Signed & dated : Meyer Barschall pinx 1824
Exhibited : Berlin Academy, September 1824, No. 633
This imposing picture is a faithful early-nineteenth-century copy of the only known contemporary oil painting of the great French sculptor Hubert Le Sueur (c.1580-1658). The original picture, for many years thought to be by Van Dyck and indeed bearing still a false Van Dyck monogram, is now thought possibly to be the work of Adrian Hanneman (c.1603-1671), a follower of Van Dyck. This picture is now in the German Royal Collections in Berlin, where it is reliably recorded in inventories as having been there at least by the 1790s, although it well may have been there earlier. It was recorded as being in the Charlottenburg Palace by the 1930s, then in 1992 it was transferred to the Jagdschloss Grunewald. Since 1998 it has been at the Picture Gallery of Sanssouci.
Meyer Barschall was a painter working in Berlin in the 19th century. He studied at the Konigliche Akademie in Berlin in 1826 and was known as a painter of portraits, genre pictures and some religious paintings. But he also seems to have made something of a business of copying works on public display, among which the dictionaries note his copy of J.L. David’s Bonaparte as Consul (1826). Barschall clearly made his version of the painting of Le Sueur in Berlin, where it is known that the Royal Collections were made available to artists and students from the 1790s onwards. Interestingly Barschall not only thought highly enough of his own version to sign and date it himself, but it was also selected to be shown at the Berlin Academy in 1824.

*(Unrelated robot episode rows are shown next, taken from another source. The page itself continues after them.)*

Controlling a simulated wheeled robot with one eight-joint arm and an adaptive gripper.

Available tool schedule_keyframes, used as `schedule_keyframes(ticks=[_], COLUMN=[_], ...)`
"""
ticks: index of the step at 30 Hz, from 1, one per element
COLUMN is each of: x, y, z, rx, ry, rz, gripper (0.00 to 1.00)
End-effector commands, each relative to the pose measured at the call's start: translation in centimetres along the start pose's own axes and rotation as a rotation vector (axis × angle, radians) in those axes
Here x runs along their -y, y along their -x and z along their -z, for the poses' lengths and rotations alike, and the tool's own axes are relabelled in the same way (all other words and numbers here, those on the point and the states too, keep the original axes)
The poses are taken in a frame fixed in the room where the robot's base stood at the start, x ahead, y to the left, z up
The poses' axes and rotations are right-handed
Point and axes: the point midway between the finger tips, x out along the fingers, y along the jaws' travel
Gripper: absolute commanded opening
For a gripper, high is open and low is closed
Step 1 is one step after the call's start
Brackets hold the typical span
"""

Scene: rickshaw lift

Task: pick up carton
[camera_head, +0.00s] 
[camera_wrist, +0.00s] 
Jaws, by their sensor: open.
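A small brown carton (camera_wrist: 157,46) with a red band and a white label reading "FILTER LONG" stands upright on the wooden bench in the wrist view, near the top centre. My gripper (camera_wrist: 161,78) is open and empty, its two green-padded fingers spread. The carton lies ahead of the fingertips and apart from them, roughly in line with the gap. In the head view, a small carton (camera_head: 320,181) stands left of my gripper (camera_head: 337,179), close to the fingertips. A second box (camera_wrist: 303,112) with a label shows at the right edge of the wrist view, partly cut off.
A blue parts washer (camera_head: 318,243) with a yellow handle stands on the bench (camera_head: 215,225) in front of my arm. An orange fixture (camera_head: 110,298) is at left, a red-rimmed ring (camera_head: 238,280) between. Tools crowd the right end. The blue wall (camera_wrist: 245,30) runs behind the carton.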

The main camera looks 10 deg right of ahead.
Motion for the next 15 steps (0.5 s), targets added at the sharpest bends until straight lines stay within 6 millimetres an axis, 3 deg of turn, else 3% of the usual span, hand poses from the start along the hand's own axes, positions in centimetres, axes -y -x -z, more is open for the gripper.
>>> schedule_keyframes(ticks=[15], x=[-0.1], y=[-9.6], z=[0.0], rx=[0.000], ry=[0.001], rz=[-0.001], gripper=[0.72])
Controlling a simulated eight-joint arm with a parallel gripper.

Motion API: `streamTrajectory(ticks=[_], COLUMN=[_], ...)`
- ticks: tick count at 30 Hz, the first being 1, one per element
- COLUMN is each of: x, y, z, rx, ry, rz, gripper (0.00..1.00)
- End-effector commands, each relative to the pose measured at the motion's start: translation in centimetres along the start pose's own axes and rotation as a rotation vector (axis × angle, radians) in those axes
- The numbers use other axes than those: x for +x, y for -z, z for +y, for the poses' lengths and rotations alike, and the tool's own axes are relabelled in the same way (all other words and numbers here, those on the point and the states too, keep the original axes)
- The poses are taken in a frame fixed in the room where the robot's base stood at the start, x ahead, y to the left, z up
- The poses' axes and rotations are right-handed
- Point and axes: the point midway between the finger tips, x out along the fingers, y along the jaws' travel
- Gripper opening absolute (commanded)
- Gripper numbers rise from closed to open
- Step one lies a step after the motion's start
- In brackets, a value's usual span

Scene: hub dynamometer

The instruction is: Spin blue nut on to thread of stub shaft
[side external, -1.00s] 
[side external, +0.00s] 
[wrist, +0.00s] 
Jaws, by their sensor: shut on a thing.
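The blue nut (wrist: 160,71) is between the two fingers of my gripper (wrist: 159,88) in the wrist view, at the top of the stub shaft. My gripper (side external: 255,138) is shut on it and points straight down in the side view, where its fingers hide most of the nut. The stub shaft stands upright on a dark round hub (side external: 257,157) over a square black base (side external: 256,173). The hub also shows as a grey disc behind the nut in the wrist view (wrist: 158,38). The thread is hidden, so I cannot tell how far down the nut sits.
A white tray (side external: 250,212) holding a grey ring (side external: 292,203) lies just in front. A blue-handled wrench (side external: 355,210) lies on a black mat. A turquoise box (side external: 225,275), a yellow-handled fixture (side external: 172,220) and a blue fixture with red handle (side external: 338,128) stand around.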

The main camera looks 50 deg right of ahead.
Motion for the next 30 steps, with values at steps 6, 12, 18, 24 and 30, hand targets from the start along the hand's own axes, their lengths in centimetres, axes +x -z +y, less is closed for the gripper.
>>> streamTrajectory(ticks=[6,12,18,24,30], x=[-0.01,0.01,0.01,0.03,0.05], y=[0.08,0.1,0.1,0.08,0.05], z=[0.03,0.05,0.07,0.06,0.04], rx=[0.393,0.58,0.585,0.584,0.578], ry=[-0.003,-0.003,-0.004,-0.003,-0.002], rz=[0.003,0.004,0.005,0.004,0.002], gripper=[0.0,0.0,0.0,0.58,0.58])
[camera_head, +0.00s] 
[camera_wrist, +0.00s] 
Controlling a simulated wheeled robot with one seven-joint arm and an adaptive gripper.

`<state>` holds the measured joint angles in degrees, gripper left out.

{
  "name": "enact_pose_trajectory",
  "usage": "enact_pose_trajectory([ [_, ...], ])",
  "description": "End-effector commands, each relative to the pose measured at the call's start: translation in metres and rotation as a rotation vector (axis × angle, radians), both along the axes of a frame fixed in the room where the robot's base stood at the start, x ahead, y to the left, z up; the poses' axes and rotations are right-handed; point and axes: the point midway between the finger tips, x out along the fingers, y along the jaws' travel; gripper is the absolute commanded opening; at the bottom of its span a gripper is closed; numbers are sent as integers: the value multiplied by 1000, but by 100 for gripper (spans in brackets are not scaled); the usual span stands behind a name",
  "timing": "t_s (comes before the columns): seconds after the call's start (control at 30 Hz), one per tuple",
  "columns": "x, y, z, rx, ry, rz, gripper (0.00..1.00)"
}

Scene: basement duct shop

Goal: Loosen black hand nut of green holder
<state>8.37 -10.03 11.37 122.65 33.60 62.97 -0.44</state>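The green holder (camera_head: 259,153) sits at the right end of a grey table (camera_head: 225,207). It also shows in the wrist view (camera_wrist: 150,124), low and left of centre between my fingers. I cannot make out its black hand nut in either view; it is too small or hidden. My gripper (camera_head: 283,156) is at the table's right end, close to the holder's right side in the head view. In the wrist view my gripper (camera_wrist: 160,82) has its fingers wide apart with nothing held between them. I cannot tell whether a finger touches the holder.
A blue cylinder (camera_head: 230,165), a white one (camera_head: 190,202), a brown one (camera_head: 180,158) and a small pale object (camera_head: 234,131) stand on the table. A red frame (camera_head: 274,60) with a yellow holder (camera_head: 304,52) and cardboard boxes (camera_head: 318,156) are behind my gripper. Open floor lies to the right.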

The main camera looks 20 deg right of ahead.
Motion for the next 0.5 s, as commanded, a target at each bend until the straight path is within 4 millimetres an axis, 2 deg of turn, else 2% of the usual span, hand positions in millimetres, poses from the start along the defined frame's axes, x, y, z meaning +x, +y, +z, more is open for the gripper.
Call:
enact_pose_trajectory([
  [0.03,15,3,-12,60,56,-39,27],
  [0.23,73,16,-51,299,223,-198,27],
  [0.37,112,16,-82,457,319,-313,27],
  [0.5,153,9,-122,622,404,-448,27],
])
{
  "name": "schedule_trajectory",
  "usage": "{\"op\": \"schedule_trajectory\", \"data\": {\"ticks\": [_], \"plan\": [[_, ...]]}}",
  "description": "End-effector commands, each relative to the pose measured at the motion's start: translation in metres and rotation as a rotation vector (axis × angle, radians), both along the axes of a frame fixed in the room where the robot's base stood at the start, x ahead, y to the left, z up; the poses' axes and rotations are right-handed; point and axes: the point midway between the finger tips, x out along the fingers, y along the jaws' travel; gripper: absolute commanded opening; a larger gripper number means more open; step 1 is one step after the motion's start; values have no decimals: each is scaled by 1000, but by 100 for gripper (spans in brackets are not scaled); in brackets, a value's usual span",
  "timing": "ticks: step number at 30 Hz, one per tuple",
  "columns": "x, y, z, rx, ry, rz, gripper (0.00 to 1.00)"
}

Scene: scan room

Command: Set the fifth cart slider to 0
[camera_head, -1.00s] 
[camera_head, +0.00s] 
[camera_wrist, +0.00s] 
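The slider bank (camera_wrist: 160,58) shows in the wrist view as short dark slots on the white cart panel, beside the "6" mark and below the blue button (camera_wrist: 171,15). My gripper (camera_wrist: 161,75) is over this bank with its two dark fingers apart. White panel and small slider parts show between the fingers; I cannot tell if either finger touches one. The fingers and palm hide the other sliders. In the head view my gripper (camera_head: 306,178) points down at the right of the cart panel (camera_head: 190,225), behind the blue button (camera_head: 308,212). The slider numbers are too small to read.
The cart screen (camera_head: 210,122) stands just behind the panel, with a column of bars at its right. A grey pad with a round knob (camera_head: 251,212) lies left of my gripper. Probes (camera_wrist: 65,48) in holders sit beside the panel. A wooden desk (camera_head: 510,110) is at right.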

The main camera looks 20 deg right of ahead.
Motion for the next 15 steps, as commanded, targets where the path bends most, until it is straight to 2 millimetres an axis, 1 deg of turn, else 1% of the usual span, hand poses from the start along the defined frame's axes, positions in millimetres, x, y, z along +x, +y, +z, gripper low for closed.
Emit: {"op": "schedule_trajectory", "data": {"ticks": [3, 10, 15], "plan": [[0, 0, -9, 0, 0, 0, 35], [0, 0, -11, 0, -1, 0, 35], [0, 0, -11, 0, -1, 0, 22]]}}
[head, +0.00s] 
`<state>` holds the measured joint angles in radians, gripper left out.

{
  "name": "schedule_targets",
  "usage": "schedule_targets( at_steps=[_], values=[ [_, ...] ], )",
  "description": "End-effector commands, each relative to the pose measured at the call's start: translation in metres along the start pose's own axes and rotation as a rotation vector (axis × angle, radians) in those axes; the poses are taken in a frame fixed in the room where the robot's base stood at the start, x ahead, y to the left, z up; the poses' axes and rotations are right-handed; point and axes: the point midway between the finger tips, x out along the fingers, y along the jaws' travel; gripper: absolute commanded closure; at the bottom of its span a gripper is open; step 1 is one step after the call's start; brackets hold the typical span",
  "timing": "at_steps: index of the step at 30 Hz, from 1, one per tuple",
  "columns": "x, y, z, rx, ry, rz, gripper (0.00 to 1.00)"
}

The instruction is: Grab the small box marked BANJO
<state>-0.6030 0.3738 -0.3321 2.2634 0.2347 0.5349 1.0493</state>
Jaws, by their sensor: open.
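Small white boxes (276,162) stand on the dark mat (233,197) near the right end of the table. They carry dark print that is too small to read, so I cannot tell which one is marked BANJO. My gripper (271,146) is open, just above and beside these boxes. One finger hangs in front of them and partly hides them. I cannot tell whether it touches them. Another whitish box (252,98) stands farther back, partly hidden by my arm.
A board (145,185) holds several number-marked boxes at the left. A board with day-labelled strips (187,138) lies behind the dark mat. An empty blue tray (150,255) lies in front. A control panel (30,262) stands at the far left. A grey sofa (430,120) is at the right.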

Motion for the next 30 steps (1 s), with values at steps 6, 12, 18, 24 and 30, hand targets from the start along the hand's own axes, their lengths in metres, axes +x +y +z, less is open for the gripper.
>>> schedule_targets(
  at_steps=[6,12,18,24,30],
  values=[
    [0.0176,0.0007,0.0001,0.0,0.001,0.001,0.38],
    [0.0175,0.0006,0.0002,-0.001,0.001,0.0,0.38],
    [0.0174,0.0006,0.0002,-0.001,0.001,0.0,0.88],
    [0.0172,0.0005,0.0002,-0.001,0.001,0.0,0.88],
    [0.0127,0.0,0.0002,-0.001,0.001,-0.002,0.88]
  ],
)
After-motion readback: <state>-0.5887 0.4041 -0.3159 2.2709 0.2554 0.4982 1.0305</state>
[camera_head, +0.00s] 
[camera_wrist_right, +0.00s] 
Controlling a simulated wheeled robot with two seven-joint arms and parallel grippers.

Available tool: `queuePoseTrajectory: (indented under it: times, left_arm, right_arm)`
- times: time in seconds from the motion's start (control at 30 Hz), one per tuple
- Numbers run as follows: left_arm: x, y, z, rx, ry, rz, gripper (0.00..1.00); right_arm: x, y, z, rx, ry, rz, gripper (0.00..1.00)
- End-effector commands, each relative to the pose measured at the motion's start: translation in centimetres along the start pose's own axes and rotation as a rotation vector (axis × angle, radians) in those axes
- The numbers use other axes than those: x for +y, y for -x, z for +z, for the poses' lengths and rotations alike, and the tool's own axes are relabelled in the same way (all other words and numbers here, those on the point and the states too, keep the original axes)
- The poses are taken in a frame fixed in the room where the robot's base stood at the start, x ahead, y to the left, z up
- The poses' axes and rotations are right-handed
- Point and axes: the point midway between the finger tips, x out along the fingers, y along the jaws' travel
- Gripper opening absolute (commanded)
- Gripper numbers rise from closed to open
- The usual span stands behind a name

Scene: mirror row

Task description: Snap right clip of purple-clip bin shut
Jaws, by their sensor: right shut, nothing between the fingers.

The great seventeenth-century sculptor Hubert le Sueur was born in Paris and was successful enough there to be appointed Sculpteur Ordinaire du Roi by Louis XIII in 1614. He came to London in 1625 in the retinue of Henrietta Maria, the daughter of the late French King Henri IV and the future bride of Charles I of England. Le Sueur soon became Charles I’s favourite sculptor, producing over 50 sculptures for the king. But it was his skills as a bronze founder that suggested to Charles I that the sculptor should be sent to Italy to take ‘moulds and patterns’ of a number of sculptures from classical antiquity and bring them back to England. On his return, he produced a series of bronze casts after the Antique of classical writers and philosophers including Homer, Socrates and Archimedes. These sculptures were displayed in the gardens at St James's Palace during Charles's reign. Perhaps Le Sueur’s most famous statue in England is that of Charles I on horseback in bronze, now in Trafalgar Square. It was originally positioned at Charing Cross by Northumberland House and hidden away during the Civil War. Made in 1633, it is in fact London’s oldest bronze statue. From this Le Sueur cast a number of further bronze busts of the King, copies which were still being made in the eighteenth and nineteenth centuries.
This present picture of Le Sueur shows him – a rather dashing figure - half-length with his hand resting on a classical head. The head in question is the one discovered in Paros known as the Dying Alexander. This work of Greek antiquity was copied by the Romans and by the Italians from the fifteenth century onwards, and indeed must have been one of the figures from antiquity that Le Sueur himself copied and cast in turn on the instruction of the King when he was sent to Italy. It is notable that the Barschall/Hanneman picture chooses to depict Le Sueur with this classical copy rather than a work of his own. The viewer has to conclude that for Le Sueur – and for the commissioner of the portrait – the sculptor’s role as a conduit of classical statuary into England was one of supreme importance.
The identity of the artist who painted the original work in Berlin is still a matter of art-historical dispute, but Barschall has given us a version that is extremely close to it. It is interesting to think that as Barschall sat there in Berlin in 1824 making his copy, some 200 years after the original, he would have thought he was copying a Van Dyck. With the benefit of distance of course we can see Barschall’s own work as having some of the hallmarks of an artist working in the 1820s. There is a severity of line which reflects the influence of the Neoclassicism of his time. But it is of course something of a nicety that we ourselves are in turn now some 200 years distant from Barschall’s own interpretation, which - apart from the Berlin picture - is believed to be the only oil painting depiction of Le Sueur in existence.
We are grateful to Dr Alexandra Bauer, curator of Historic Houses and Collections in Berlin, for her help with this entry.